Real visitors to our house will marvel at my unprecedentedly tidy desk which sits in the front corner of the lounge/dining room. They may wonder why I have transferred its surface detritus to the dining room table (or maybe not, given that real visitors are used to my haphazard house keeping habits).

However if you are a virtual visitor swinging past as part of The Qld Writers Centre’s Blog Tour of writer’s work spaces, please note that I have indeed made my mother proud. I have tidied up AND popped on lippy (not to mention hand cream) just for you.

Welcome to my writer’s work space. (So glad you made it here before I slipped back into something more comfortable.)  ;)

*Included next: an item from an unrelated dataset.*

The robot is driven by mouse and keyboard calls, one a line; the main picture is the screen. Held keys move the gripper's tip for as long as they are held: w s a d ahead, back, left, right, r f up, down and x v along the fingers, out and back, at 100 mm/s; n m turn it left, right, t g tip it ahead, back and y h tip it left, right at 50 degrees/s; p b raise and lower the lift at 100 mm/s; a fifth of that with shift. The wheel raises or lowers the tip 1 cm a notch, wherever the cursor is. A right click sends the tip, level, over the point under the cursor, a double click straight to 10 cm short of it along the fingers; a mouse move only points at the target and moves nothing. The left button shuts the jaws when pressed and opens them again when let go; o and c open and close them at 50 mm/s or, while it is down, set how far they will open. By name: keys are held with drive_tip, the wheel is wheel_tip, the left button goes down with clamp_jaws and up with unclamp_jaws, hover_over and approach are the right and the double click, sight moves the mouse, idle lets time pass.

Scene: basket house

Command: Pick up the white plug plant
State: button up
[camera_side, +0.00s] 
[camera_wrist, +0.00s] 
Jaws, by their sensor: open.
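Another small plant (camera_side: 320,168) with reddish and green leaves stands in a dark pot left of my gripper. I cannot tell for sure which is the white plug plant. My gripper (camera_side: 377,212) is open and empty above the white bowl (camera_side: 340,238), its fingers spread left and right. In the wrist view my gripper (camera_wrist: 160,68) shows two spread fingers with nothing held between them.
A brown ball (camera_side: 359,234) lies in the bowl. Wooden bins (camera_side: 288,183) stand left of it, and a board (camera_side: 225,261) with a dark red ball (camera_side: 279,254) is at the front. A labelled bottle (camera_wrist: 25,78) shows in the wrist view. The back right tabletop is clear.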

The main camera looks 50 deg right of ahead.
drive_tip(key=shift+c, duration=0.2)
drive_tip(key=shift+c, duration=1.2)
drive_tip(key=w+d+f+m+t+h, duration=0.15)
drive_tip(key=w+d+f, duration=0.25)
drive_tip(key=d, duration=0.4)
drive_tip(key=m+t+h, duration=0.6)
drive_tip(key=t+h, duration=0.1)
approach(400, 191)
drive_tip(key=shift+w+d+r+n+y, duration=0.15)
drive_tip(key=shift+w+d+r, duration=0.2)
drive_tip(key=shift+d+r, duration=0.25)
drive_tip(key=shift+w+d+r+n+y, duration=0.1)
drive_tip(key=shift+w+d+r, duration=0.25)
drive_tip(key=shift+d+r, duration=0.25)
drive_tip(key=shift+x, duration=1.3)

Posted by: chrisbongers | February 1, 2010

Psst buddy, can you spare a few hundred words?

‘The desire to write grows with writing.’ Desiderius Erasmus

Is it a sin to love your blog? Somedays, more than your work-in-progress? Is it weak to fall into the arms of the less demanding taskmaster, the one that never asks more from you than you can give?

A stolen hour. A few hundred words. Just enough to catapult you out of that lonely writer’s chair and into cyberspace where the hit-o-metre confirms that someone, somewhere, is reading your words, and that, oh my giddy aunt, they actually care enough to respond…

Meanwhile the jilted w-i-p glowers at you from a dark corner of the desktop. Silent and resentful.

‘So. Expecting to curl up with me tonight?’ it asks coldly. ‘After ignoring me all day?”

‘Uh, yeah,’ you mutter, risking a quick glance at its stalled word count. ‘If that’s OK. Thought we could, you know, work on that scene. Uh, the one that’s not really going anywhere …’

‘And I suppose that’s my fault?’

‘No, of course not. Not at all,’ you stammer. ‘Look, it’s not you, it’s me. I’ve been-’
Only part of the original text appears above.